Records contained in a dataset
+===+
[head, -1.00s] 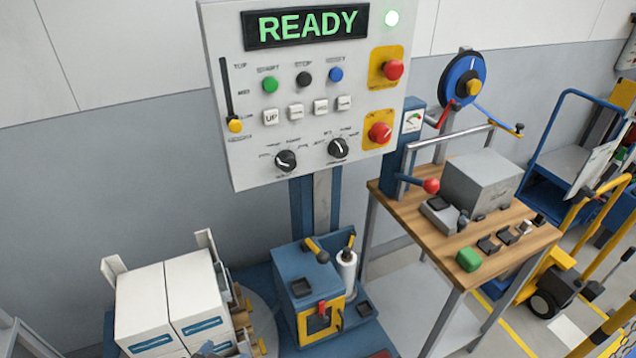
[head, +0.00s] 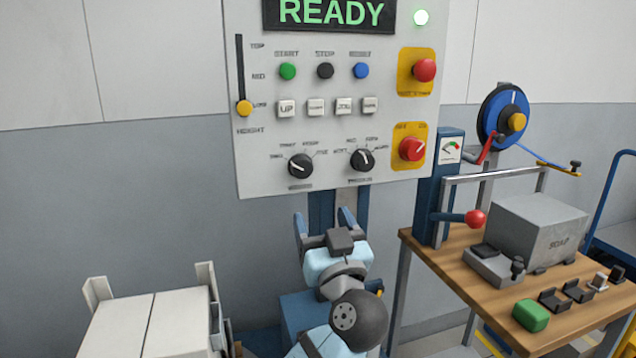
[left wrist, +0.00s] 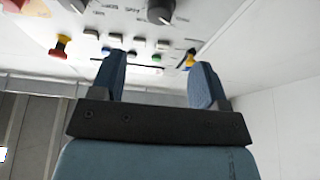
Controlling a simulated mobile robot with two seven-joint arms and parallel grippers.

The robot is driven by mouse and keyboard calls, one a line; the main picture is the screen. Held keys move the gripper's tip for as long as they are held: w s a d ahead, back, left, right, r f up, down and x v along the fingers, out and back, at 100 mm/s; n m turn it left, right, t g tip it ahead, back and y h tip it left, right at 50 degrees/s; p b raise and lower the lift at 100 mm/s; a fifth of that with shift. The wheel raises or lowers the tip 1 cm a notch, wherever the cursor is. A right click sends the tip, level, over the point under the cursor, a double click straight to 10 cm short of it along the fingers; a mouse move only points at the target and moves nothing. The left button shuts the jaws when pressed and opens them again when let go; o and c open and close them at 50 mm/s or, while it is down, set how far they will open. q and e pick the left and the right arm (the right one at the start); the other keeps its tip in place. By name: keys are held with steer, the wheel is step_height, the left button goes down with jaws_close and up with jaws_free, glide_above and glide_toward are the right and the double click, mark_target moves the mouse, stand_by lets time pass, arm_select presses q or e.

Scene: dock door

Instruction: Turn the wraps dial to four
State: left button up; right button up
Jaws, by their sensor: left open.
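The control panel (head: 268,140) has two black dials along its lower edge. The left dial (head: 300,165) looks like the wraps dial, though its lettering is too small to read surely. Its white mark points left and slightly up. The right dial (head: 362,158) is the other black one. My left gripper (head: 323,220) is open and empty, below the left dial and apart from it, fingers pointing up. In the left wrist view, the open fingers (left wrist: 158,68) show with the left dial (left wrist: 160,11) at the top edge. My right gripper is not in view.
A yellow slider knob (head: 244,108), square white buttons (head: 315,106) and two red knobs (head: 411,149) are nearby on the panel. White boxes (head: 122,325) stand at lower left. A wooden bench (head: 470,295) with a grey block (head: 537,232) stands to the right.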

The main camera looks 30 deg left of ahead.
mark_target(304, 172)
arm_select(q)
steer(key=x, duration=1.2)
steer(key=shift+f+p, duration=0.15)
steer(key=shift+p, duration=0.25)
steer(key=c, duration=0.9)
+===+
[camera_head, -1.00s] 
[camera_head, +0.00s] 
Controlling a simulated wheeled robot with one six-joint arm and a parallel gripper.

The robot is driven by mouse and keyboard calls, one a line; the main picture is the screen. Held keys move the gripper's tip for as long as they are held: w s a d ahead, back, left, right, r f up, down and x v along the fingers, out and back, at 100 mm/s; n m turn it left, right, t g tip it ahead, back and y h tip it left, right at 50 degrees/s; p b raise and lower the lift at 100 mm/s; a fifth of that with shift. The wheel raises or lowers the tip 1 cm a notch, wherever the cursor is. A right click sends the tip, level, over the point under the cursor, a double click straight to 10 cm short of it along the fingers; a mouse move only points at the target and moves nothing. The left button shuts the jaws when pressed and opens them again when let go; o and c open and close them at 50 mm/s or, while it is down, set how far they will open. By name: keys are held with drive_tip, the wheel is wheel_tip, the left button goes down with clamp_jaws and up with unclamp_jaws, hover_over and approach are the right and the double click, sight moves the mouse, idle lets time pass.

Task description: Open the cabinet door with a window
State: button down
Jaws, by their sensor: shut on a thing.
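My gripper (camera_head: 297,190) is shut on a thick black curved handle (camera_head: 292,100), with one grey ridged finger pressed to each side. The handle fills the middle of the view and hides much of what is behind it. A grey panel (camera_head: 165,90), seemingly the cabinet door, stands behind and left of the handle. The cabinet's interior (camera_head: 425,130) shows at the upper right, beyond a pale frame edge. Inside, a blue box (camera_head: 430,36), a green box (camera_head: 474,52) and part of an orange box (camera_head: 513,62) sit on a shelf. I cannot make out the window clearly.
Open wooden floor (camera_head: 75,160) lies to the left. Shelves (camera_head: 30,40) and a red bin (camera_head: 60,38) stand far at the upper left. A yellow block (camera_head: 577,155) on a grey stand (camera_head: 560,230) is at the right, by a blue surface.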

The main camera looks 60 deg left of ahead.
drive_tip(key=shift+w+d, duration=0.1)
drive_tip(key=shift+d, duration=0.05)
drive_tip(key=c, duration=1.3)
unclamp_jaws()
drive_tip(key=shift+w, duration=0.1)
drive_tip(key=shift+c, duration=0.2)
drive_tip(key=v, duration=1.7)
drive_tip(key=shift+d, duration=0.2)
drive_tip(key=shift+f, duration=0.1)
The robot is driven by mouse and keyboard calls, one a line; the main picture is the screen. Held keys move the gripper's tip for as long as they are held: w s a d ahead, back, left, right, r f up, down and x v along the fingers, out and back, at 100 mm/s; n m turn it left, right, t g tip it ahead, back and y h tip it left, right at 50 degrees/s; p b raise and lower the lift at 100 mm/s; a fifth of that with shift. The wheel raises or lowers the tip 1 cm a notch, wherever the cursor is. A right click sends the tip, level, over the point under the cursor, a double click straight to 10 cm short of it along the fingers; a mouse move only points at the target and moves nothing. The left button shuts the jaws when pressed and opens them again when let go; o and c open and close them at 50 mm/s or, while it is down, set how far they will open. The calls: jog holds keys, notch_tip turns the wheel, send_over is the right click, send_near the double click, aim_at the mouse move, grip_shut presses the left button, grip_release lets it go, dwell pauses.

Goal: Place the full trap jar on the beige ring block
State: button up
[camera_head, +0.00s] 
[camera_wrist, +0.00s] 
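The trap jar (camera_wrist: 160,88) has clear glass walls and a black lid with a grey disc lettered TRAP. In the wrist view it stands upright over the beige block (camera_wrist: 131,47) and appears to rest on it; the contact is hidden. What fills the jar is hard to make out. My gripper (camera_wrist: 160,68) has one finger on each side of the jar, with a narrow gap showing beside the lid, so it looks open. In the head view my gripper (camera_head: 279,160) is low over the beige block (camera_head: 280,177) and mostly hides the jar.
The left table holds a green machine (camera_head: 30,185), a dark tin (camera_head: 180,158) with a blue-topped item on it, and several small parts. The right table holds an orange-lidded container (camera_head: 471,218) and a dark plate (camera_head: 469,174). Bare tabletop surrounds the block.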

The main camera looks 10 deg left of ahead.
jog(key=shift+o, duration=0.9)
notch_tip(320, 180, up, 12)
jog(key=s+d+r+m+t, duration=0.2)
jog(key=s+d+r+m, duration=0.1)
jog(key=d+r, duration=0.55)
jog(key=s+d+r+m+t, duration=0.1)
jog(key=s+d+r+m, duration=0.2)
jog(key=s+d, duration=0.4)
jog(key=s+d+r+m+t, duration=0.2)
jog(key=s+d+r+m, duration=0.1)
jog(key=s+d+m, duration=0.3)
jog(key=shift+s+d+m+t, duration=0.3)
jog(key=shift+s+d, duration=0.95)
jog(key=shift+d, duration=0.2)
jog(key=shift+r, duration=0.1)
+===+
● Exercise instructions: From the records above, print exactly the lines that run from the line with "Scene: dock door" to the line with "State: left button up; right button up", inclusive.

● Full answer:
Scene: dock door

Instruction: Turn the wraps dial to four
State: left button up; right button up

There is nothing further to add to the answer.